Years ago my family lived
in a small town in Massachusetts.
Our neighbors across the
lane were an elderly couple.
My teenage brother used to
hang out with them, and help them with chores.
The husband, Will, was an
artist and poet of some local renown.
And he gave my brother a
few paintings.
And an old trunk with some
papers and other items he’d laid aside over the years.
Decades later, just a few
weeks ago, my brother came across that trunk in his basement.
He found a poem in the
papers—written by Will almost a hundred years ago.

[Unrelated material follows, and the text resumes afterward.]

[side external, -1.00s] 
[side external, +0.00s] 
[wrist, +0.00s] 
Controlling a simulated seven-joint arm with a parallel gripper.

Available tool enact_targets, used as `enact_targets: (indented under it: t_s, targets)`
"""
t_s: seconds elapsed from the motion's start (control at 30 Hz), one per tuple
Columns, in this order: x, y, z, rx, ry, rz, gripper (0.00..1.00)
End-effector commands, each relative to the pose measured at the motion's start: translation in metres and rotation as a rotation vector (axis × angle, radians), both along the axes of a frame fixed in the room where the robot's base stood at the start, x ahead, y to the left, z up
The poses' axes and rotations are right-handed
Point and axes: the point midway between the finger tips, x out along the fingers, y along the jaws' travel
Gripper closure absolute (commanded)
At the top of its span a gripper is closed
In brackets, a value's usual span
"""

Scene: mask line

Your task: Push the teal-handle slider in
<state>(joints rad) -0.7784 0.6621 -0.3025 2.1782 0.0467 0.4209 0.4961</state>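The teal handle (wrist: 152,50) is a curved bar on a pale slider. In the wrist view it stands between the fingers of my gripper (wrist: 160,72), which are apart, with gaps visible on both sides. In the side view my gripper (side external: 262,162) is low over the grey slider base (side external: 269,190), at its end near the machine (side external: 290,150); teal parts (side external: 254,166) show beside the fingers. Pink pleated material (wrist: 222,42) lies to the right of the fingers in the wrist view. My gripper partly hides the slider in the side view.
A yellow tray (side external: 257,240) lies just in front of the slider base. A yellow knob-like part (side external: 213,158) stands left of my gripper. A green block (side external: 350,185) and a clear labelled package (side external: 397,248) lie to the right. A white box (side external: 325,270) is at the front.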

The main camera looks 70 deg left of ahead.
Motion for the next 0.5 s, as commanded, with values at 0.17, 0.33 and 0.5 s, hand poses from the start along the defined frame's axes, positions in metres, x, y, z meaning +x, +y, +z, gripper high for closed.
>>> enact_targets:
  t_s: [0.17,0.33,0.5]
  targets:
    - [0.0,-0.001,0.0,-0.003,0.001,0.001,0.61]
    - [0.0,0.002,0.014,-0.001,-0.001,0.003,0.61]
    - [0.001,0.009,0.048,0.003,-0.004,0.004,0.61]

It was a poem about St Joseph.
So, since I’m here at St Joseph’s, he sent me a copy.
It was a good poem; well
written; thoughtful; showing St Joseph as the hero he was.
It was also heretical.
It spoke of St Joseph finally fathering his own children after Jesus was
born.
I told my brother that
Will must have been a more modern protestant.
From the earliest times, Church
doctrine has held that Mary was ever-virgin.
She bore no children other
than in the miraculous virgin-birth of Jesus.
Even the leaders of the
Protestant Reformation, held with that doctrine.
Martin Luther, John Calvin,
John Wesley, Huldrych Zwingli.
But more modern
evangelicals and fundamentalists go with their own interpretation.
As do some modern members
of those old main-line protestant churches.
When they read the
Scripture and see reference to Jesus’ brothers and sisters.
And many see it as a plain
statement that Mary bore other children.
They’re unaware of, or
dismiss, the interpretation from the days of the early Church.
From Church fathers,
scholars, theologians and saints.
Including the saint we
honor today, Thomas Aquinas,
Who addressed the question
in his Summa Theologica.
Most early Church leaders
agreed in their conclusions, but not in their explanations.
Some believed that the
brothers and sisters were actually cousins.
The Jewish language and
culture often used the same words for those relationships.
And even for broader
relationships.
Others believed that
Joseph was a widower with children before he married Mary.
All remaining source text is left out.